While I have been a card carrying member of the Boyd Gordon Fan Club since well before he arrived in Edmonton, I have to give a big hat tip to Bruce McCurdy for pointing out to me just how absurd Boyd Gordon's game last night was.
Interesting faceoff breakdown in that game. Boyd Gordon took 19 draws, 17 (!!) in his own zone & other 2 in neutral zone.— Bruce McCurdy (@BruceMcCurdy) October 23, 2013
During the Oilers' 4-3 win over the Habs last night, Boyd Gordon put in one of the strongest defensive efforts that you could ever ask of a player. I'll admit up front that he was on the ice for two goals against on the night (only one in a 5v5 situation), but given how poor the Oilers were collectively in the first period, it could have been much worse.
Looking at the game as a whole though, Gordon was signficantly responsible for the Oilers skilled forwards being given the opportunity to come back in that game. Full credit is due to Arcobello, RNH, Eberle, Hemsky and the rest of those who contributed offensively, but their ability to generate opportunities to score was greatly enhanced to the work being done by Gordon when they were on the bench.
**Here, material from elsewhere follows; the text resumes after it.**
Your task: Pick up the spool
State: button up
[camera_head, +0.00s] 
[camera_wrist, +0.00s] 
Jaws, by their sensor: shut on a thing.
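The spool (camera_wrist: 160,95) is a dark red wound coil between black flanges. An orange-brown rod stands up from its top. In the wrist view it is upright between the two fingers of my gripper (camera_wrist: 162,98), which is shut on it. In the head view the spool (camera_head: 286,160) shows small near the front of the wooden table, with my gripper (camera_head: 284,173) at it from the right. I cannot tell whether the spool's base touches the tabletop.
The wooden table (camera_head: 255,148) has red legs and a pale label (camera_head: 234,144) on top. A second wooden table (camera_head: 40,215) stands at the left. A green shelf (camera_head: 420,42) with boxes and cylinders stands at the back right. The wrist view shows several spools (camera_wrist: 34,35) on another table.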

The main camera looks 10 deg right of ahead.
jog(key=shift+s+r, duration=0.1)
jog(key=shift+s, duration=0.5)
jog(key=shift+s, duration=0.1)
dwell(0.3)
Last night, Boyd Gordon took 19 face-offs and won 53% of them. A nice number, but actually a bit below his season average. But let's look a little closer. Of those 19 draws, Gordon took two of them in the neutral zone and an astounding 17 of them in his own end. Gordon wasn't given a single offensive zone start on the night and began 83% of his shifts inside the Oiler blueline. This deployment strategy allowed all of Ryan Nugent-Hopkins, Jordan Eberle, Nail Yakupov, Marc Arcobello, Ales Hemsky and David Perron (the team's best scoring hopes) to begin a minumum of 75% of their shifts in either the neutral of offensive zones, putting them that much closer to a scoring chance. It's not a huge surprise that those players all factored in heavily to the team's comeback in the second half of the game.
But deployment is not everything of course, how did Gordon perform in those minutes? If he was given difficult assignments but couldn't hold the fort, it would have been a failed experiment.
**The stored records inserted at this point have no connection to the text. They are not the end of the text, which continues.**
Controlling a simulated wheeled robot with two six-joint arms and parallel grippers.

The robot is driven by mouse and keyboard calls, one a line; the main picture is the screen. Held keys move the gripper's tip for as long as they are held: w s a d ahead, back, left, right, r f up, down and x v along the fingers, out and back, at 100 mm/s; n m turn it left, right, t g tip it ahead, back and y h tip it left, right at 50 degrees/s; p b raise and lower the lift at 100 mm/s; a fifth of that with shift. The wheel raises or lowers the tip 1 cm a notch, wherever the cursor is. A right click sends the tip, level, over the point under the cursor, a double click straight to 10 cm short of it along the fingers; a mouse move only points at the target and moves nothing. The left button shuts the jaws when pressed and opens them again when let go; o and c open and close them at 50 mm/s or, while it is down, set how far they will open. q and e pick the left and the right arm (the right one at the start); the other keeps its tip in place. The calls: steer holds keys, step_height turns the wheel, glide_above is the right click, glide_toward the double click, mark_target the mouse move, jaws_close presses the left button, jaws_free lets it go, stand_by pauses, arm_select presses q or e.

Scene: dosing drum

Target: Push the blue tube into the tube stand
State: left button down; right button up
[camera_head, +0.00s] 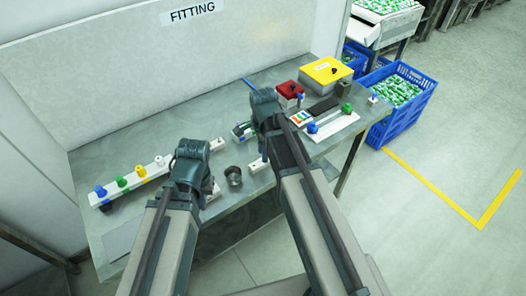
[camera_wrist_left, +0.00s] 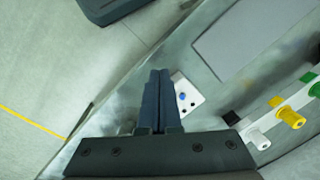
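In the left wrist view a small white block (camera_wrist_left: 189,103) with dark holes lies just right of my left fingertips; it looks like the tube stand. A round blue end (camera_wrist_left: 183,96), probably the blue tube's top, shows in it; how deep it sits I cannot tell. My left gripper (camera_wrist_left: 156,78) has its two dark fingers together, with nothing visible between them. In the head view my left gripper (camera_head: 190,190) hides most of that block (camera_head: 210,191). My right gripper (camera_head: 262,140) is over the table's middle, its fingers mostly hidden by its own arm.
A white rail (camera_head: 135,180) with blue, green, yellow and white knobs lies at left. Red (camera_head: 289,93) and yellow (camera_head: 326,72) boxes and a white plate (camera_head: 333,127) with green and blue knobs are at right.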

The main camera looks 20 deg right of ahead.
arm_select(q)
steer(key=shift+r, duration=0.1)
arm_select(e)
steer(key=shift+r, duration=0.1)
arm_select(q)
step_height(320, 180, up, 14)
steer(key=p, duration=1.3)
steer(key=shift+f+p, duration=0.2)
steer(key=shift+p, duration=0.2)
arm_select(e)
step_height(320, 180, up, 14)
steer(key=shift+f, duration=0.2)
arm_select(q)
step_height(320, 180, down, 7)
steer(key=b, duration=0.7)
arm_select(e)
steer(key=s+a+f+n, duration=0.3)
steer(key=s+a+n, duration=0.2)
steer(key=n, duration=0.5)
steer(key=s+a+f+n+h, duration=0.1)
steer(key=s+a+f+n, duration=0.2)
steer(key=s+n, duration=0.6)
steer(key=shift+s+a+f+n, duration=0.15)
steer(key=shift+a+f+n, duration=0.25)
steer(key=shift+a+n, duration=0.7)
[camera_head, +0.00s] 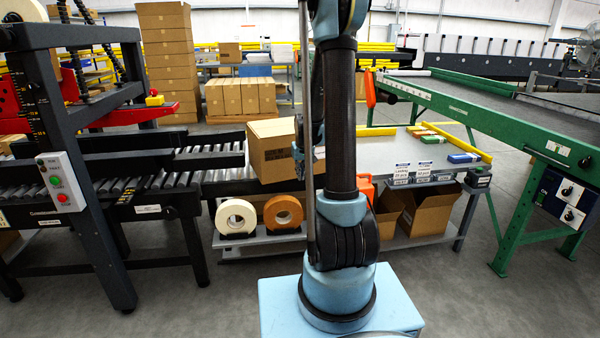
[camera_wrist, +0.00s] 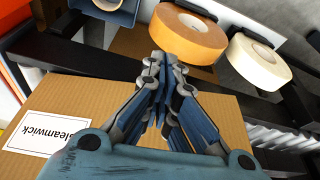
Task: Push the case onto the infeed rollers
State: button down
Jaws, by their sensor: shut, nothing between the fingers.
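The case is a brown cardboard carton (camera_head: 272,148) at the right end of the infeed rollers (camera_head: 190,176), beside the grey bench. It sits slightly turned, and my arm hides its right edge. In the wrist view, the case (camera_wrist: 105,85) lies beneath my gripper, with a white label reading "leamwick" on it. My gripper (camera_wrist: 166,58) is shut and empty, above or against the carton; contact cannot be told. In the head view my gripper (camera_head: 298,155) is mostly hidden behind my arm at the carton's right side.
Dark guide rails (camera_head: 100,165) and a black frame with a button box (camera_head: 62,181) stand left. White (camera_head: 237,216) and orange (camera_head: 283,212) tape rolls sit on a shelf below. The grey bench (camera_head: 400,150) holds small boxes; a green conveyor (camera_head: 480,120) stands right.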

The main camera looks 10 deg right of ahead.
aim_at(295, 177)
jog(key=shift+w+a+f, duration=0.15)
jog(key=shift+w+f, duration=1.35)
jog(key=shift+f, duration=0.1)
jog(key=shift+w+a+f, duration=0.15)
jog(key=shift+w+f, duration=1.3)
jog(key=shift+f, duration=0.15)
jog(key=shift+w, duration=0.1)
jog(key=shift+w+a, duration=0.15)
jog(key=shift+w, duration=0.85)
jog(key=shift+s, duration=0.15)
Well, yes, the Oilers were outscored 2-1 when Gordon was on the ice, (he was an even 1-1 on the scoreboard at even strength, the other goal was scored while he was killing a penalty), but once again, let's dig deeper. Despite the extremely lopsided assignments Gordon received, the Oilers actually outshot the Habs while he was on the ice, 7 shots to 5 overall and 7-4 5v5. Shots don't provide a huge sample size though, so, as is customary in hockey analytics these days, let's expand the data set to look at all shot attempts ("SA") (the sum of shots, missed shots and blocked shots) or "corsi". Using these numbers, Gordon understandably comes in on the losing side of the ledger as the Habs attempted 16 shots against to the Oilers 12, which can then be expressed as a shot attempt percentage, in this case 43% for Gordon.
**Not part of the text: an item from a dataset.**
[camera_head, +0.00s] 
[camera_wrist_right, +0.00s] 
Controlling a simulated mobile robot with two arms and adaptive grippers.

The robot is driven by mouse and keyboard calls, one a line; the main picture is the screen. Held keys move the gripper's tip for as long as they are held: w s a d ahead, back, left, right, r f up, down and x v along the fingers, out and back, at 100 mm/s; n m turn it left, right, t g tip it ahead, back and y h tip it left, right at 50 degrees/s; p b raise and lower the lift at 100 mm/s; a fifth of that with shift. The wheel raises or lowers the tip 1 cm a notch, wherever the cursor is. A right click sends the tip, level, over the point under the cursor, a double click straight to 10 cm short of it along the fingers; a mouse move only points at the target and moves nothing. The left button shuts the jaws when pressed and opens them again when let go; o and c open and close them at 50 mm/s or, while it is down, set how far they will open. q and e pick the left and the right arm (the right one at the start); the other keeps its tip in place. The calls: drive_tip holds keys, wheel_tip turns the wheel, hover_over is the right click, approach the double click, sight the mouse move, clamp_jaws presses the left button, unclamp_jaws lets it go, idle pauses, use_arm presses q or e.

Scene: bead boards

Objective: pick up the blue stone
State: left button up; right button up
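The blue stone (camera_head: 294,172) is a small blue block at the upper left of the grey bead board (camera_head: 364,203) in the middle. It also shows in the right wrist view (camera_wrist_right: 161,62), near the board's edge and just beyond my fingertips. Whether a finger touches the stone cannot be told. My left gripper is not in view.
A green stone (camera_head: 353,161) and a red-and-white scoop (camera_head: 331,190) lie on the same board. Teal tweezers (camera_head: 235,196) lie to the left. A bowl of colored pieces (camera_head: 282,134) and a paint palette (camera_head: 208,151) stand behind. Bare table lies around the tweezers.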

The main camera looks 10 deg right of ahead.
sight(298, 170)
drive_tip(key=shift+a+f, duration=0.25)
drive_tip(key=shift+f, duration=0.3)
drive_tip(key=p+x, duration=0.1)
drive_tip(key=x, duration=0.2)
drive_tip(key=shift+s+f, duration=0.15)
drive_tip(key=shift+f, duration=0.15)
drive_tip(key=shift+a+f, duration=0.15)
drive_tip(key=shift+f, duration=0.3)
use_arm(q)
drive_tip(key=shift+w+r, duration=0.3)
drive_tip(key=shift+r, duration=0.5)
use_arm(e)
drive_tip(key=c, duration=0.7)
When you exclude special teams play from that number, you get 15-12 in favour of the Habs (or 44%, slightly better), which means only a single shot was attempted by the Canadiens while Gordon was on the ice killing a penalty (guess which one they scored on?).
Drilling down one step further we can separate out the shots that were blocked by only counting the shots and missed shots or "Fenwick" attempts. This produced some interesting results. When you remove blocked shots, the Oilers actually came out on top, 7-5 at even strength. (Obviously, since the 1 PP shot attempt was a goal, it was not blocked. From here on out, I will use only 5v5 numbers). For his own part on the game, Gordon blocked 6 of the 10 shots that the Oiler players prevented from reaching the net.
One other item of note is that Gordon played almost the entire game with replacement level linemates. What does that mean exactly? Well, given the run of injuries the Oilers have encountered early in the season, within the last few games they have recalled both Ryan Jones and Tyler Pitlick, who started the season with the Barons in Oklahoma City. Jones has played many games in the Oiler bottom six, but is typically overwhelmed when given anything beyond 4th line responsibilities. This was Tyler Pitlick's first NHL game. The only reason this line could have been considered the Oilers' third line on the night is because the 4th line is entirely constructed of players who likely aren't among the team's 12 best forwards when they have a healthy roster.
Lastly, Gordon was not matched up dramatically against any specific line that the Habs used in Tuesday's game, but the forward trio he spent the most time on the ice against was Montreal's EGG line (Eller, Gallagher, Galchenyuk)
So, let's summarize this:
- 10/19 on the face-off dot (53%)
- 17 of those draws took place in his own zone.
- 83% of his shifts began in his own end, while the other 17% were neutral zone starts. 0 offensive zone starts on the night.
- All six of the team's top offensive players had defensive zone start percentages of 25% or lower (75% or more of their shifts began in the neutral or offensive zones)
- Gordon played more minutes against the Habs top offensive line any other Canadiens forwards.
- While playing with replacement level players at even strength, the Oilers managed 43% of shot attempts with Gordon on the ice (12-15). Respectable given his deployment.
- Of Montreal's 15 shot attempts, 10 were blocked, including 6 by Gordon himself.
- The Oilers actually got more shots through to the net than the Habs did during Gordon's time on the ice (7-5).
- The Oilers outshot the Habs 7-4 with Gordon on the ice in 5v5 situations.
- The Oilers and Habs each scored one goal a piece at even strength during Gordon's TOI
- The Habs scored on their only shot attempt while Gordon was on the ice in a penalty killing situation.